● **GIVEN REQUEST**
Return the entries below verbatim. Pictures stay out.

● **RECORDS FOR THIS TASK**
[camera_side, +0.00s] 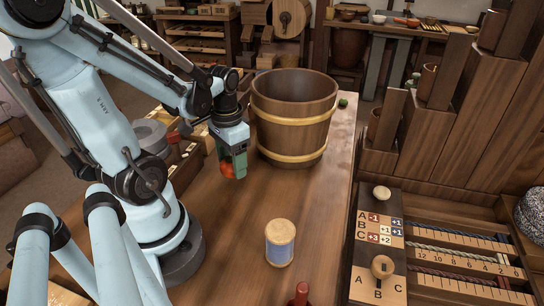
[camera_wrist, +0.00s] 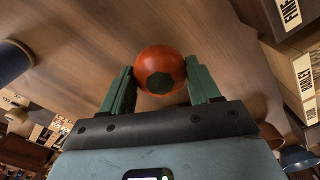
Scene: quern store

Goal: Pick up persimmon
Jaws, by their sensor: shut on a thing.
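An orange-red persimmon (camera_wrist: 160,72) with a dark green-grey calyx sits between the two green fingers of my gripper (camera_wrist: 162,88) in the wrist view. The fingers touch it on both sides, so my gripper is shut on it. In the side view the persimmon (camera_side: 227,170) shows partly behind a finger of my gripper (camera_side: 234,166), left of the wooden bucket. My gripper points down there. I cannot tell exactly how far the fruit is above the tabletop.
A large wooden bucket (camera_side: 294,112) stands just right of my gripper. A wood-topped cylinder with a blue band (camera_side: 280,243) stands nearer the front. A panel with scales (camera_side: 455,255) lies at right. The brown tabletop (camera_side: 222,235) between is clear.

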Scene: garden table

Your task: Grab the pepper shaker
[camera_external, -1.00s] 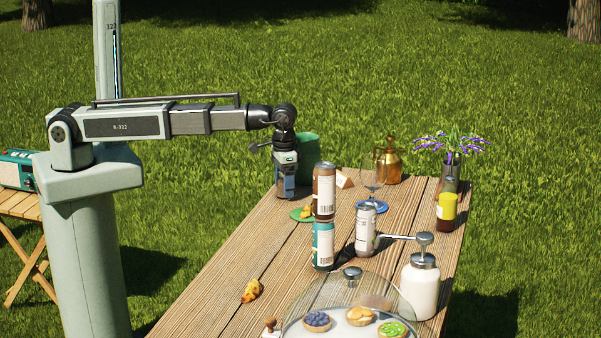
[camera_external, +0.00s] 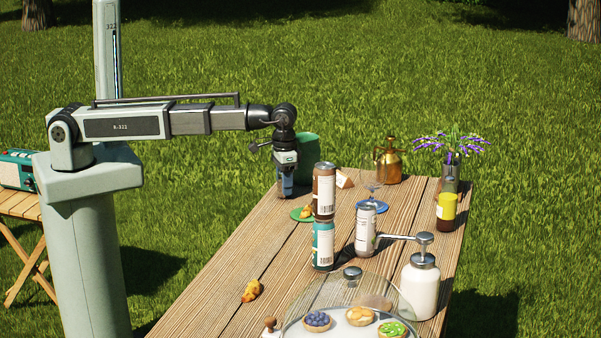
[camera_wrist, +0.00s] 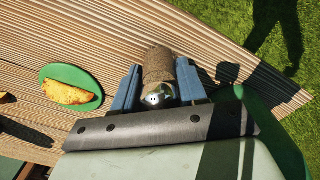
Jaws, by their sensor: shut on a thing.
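The pepper shaker (camera_wrist: 158,72) shows in the wrist view as a speckled brown cylinder with a shiny silver cap with small holes. It sits between the two blue fingers of my gripper (camera_wrist: 159,88), which are shut on its sides. In the external view my gripper (camera_external: 285,190) points straight down at the far left part of the table. The shaker cannot be made out there, and I cannot tell whether its base touches the table.
A green plate (camera_wrist: 72,74) with a folded yellow food lies left of my gripper in the wrist view. A green pot (camera_external: 306,150) stands close behind it. Stacked cans (camera_external: 323,245) stand in front on the right. The table's front left is mostly clear.

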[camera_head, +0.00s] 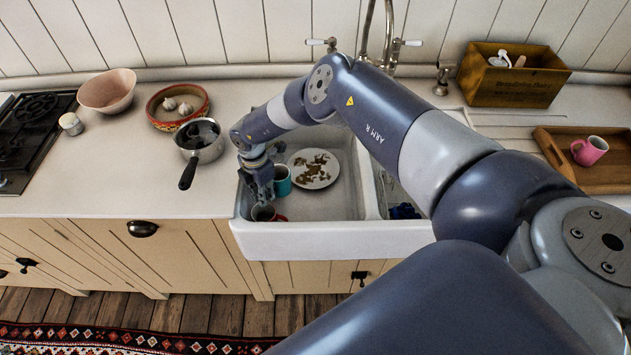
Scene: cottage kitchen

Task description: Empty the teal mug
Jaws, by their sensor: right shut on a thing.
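The teal mug (283,182) is in the left part of the white sink (348,226), its open top facing up. My right gripper (265,192) points down at the left side of the mug and is shut on it. The gripper hides that side of the mug, so the exact grip and any handle there do not show. What is inside the mug is too dark to tell. My left gripper is not in view.
A second mug (263,214) with some red beside it is in the sink below my gripper. A plate with brown scraps (331,174) lies right of the teal mug. A saucepan (201,142) stands on the counter left of the sink. The tap (389,30) rises behind.

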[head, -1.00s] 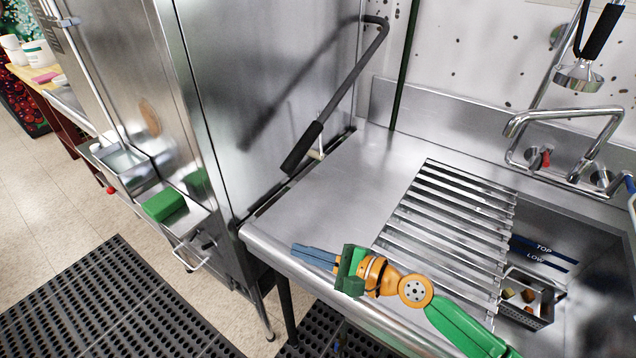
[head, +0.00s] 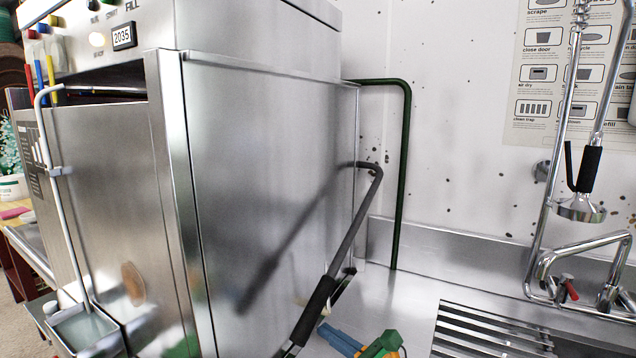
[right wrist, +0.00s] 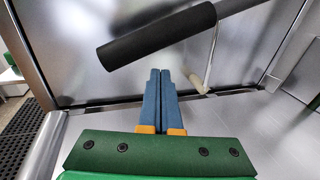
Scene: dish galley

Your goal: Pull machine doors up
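The steel dish machine (head: 270,150) stands left of centre in the head view, with its front panel (head: 95,190) below a dark slot. A bent grey lever (head: 352,225) with a black grip (head: 315,310) slants down along its right side. The grip also shows large in the right wrist view (right wrist: 155,38). My right gripper (head: 325,332) is at the bottom of the head view, beside the grip. In the right wrist view its blue fingers (right wrist: 160,72) are together, with nothing visible between them. They point toward the machine side, below the grip in the picture. My left gripper is out of view.
A steel counter (head: 385,305) with a slatted rack (head: 490,335) lies to the right. A tap (head: 580,255) and spray hose (head: 580,205) stand over the sink area. A dark green pipe (head: 403,170) runs down the wall behind the lever.

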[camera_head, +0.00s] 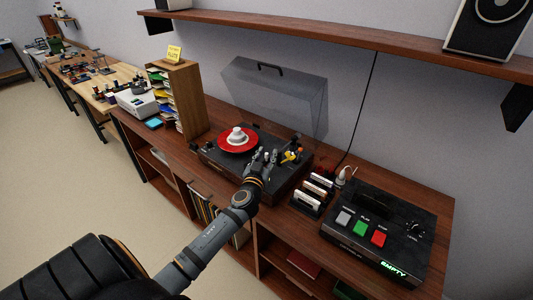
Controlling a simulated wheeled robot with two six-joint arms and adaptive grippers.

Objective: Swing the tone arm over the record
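The turntable (210,158) stands on the wooden cabinet with its clear lid raised. A red record (225,145) lies on it, with a white piece (237,135) at its centre. A small yellow part (291,156), perhaps on the tone arm, shows at the deck's right side. The tone arm itself is too small and partly hidden to make out clearly. My right gripper is not in view.
The raised lid (275,92) stands behind the deck, below a wall shelf (350,37). To the right are a rack of cartridges (312,193) and a black button box (380,232) reading EMPTY. A wooden sorter (187,100) stands to the left.

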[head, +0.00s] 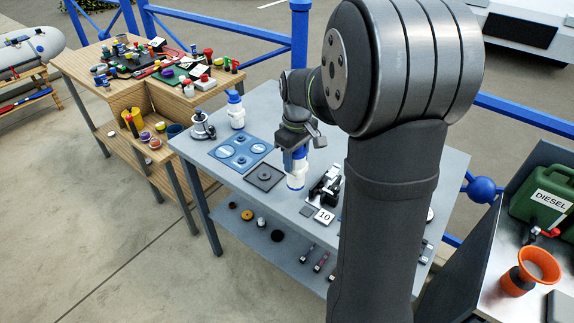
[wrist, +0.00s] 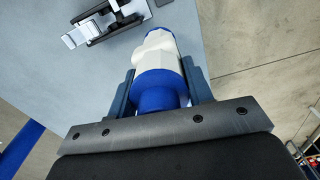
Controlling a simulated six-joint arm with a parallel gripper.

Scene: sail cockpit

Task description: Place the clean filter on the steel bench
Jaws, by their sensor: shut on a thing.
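A white and blue filter (head: 296,172) hangs upright in my gripper (head: 297,155), which is shut on it. In the wrist view the same filter (wrist: 158,58) sits between the two fingers of my gripper (wrist: 160,88). It is over the grey steel bench (head: 270,112), close to the dark square pad; I cannot tell whether its lower end touches the top. A second white and blue filter-like part (head: 236,112) stands upright at the bench's far left. I see no mark telling which of the two is clean.
A blue tray with round recesses (head: 241,151) and a dark square pad (head: 264,177) lie left of the held filter. A metal part (head: 202,126) stands at the left end.

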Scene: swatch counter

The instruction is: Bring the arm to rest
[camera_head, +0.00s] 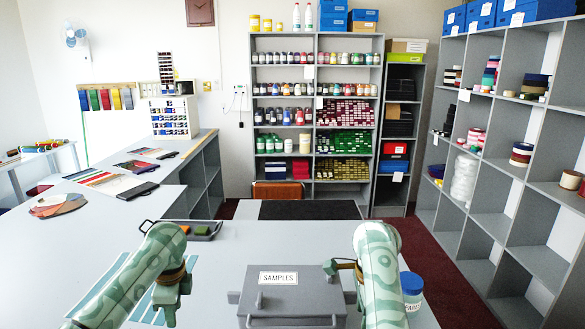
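My left arm comes in from the lower left in a pale green camouflage pattern. Its dark green gripper (171,300) hangs down at the wrist over blue stripes on the grey counter. The finger gap is too small to make out, and nothing shows clearly in it. My right arm stands at the lower right, beside the grey box labelled SAMPLES (275,302). A small dark part of its wrist juts left over the box's right edge; the right gripper's fingers cannot be made out. The box's lid looks closed.
A dark tray (213,236) with an orange and a green piece lies behind my left arm. A blue-lidded jar (411,296) stands right of my right arm. Colour fans (57,205) and swatch cards lie on the left counter. Shelves (313,110) stand beyond; dark red floor shows at right.

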● **CORRECT RESULT**
[camera_side, +0.00s] 
[camera_wrist, +0.00s] 
Scene: quern store

Goal: Pick up persimmon
Jaws, by their sensor: shut on a thing.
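An orange-red persimmon (camera_wrist: 160,72) with a dark green-grey calyx sits between the two green fingers of my gripper (camera_wrist: 162,88) in the wrist view. The fingers touch it on both sides, so my gripper is shut on it. In the side view the persimmon (camera_side: 227,170) shows partly behind a finger of my gripper (camera_side: 234,166), left of the wooden bucket. My gripper points down there. I cannot tell exactly how far the fruit is above the tabletop.
A large wooden bucket (camera_side: 294,112) stands just right of my gripper. A wood-topped cylinder with a blue band (camera_side: 280,243) stands nearer the front. A panel with scales (camera_side: 455,255) lies at right. The brown tabletop (camera_side: 222,235) between is clear.

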Scene: garden table

Your task: Grab the pepper shaker
[camera_external, -1.00s] 
[camera_external, +0.00s] 
[camera_wrist, +0.00s] 
Jaws, by their sensor: shut on a thing.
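The pepper shaker (camera_wrist: 158,72) shows in the wrist view as a speckled brown cylinder with a shiny silver cap with small holes. It sits between the two blue fingers of my gripper (camera_wrist: 159,88), which are shut on its sides. In the external view my gripper (camera_external: 285,190) points straight down at the far left part of the table. The shaker cannot be made out there, and I cannot tell whether its base touches the table.
A green plate (camera_wrist: 72,74) with a folded yellow food lies left of my gripper in the wrist view. A green pot (camera_external: 306,150) stands close behind it. Stacked cans (camera_external: 323,245) stand in front on the right. The table's front left is mostly clear.

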[camera_head, +0.00s] 
Scene: cottage kitchen

Task description: Empty the teal mug
Jaws, by their sensor: right shut on a thing.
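The teal mug (283,182) is in the left part of the white sink (348,226), its open top facing up. My right gripper (265,192) points down at the left side of the mug and is shut on it. The gripper hides that side of the mug, so the exact grip and any handle there do not show. What is inside the mug is too dark to tell. My left gripper is not in view.
A second mug (263,214) with some red beside it is in the sink below my gripper. A plate with brown scraps (331,174) lies right of the teal mug. A saucepan (201,142) stands on the counter left of the sink. The tap (389,30) rises behind.

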[head, -1.00s] 
[head, +0.00s] 
[right wrist, +0.00s] 
Scene: dish galley

Your goal: Pull machine doors up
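The steel dish machine (head: 270,150) stands left of centre in the head view, with its front panel (head: 95,190) below a dark slot. A bent grey lever (head: 352,225) with a black grip (head: 315,310) slants down along its right side. The grip also shows large in the right wrist view (right wrist: 155,38). My right gripper (head: 325,332) is at the bottom of the head view, beside the grip. In the right wrist view its blue fingers (right wrist: 160,72) are together, with nothing visible between them. They point toward the machine side, below the grip in the picture. My left gripper is out of view.
A steel counter (head: 385,305) with a slatted rack (head: 490,335) lies to the right. A tap (head: 580,255) and spray hose (head: 580,205) stand over the sink area. A dark green pipe (head: 403,170) runs down the wall behind the lever.

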[camera_head, +0.00s] 
Controlling a simulated wheeled robot with two six-joint arms and adaptive grippers.

Objective: Swing the tone arm over the record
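The turntable (210,158) stands on the wooden cabinet with its clear lid raised. A red record (225,145) lies on it, with a white piece (237,135) at its centre. A small yellow part (291,156), perhaps on the tone arm, shows at the deck's right side. The tone arm itself is too small and partly hidden to make out clearly. My right gripper is not in view.
The raised lid (275,92) stands behind the deck, below a wall shelf (350,37). To the right are a rack of cartridges (312,193) and a black button box (380,232) reading EMPTY. A wooden sorter (187,100) stands to the left.

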[head, +0.00s] 
[wrist, +0.00s] 
Controlling a simulated six-joint arm with a parallel gripper.

Scene: sail cockpit

Task description: Place the clean filter on the steel bench
Jaws, by their sensor: shut on a thing.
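A white and blue filter (head: 296,172) hangs upright in my gripper (head: 297,155), which is shut on it. In the wrist view the same filter (wrist: 158,58) sits between the two fingers of my gripper (wrist: 160,88). It is over the grey steel bench (head: 270,112), close to the dark square pad; I cannot tell whether its lower end touches the top. A second white and blue filter-like part (head: 236,112) stands upright at the bench's far left. I see no mark telling which of the two is clean.
A blue tray with round recesses (head: 241,151) and a dark square pad (head: 264,177) lie left of the held filter. A metal part (head: 202,126) stands at the left end.

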Scene: swatch counter

The instruction is: Bring the arm to rest
[camera_head, +0.00s] 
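My left arm comes in from the lower left in a pale green camouflage pattern. Its dark green gripper (171,300) hangs down at the wrist over blue stripes on the grey counter. The finger gap is too small to make out, and nothing shows clearly in it. My right arm stands at the lower right, beside the grey box labelled SAMPLES (275,302). A small dark part of its wrist juts left over the box's right edge; the right gripper's fingers cannot be made out. The box's lid looks closed.
A dark tray (213,236) with an orange and a green piece lies behind my left arm. A blue-lidded jar (411,296) stands right of my right arm. Colour fans (57,205) and swatch cards lie on the left counter. Shelves (313,110) stand beyond; dark red floor shows at right.

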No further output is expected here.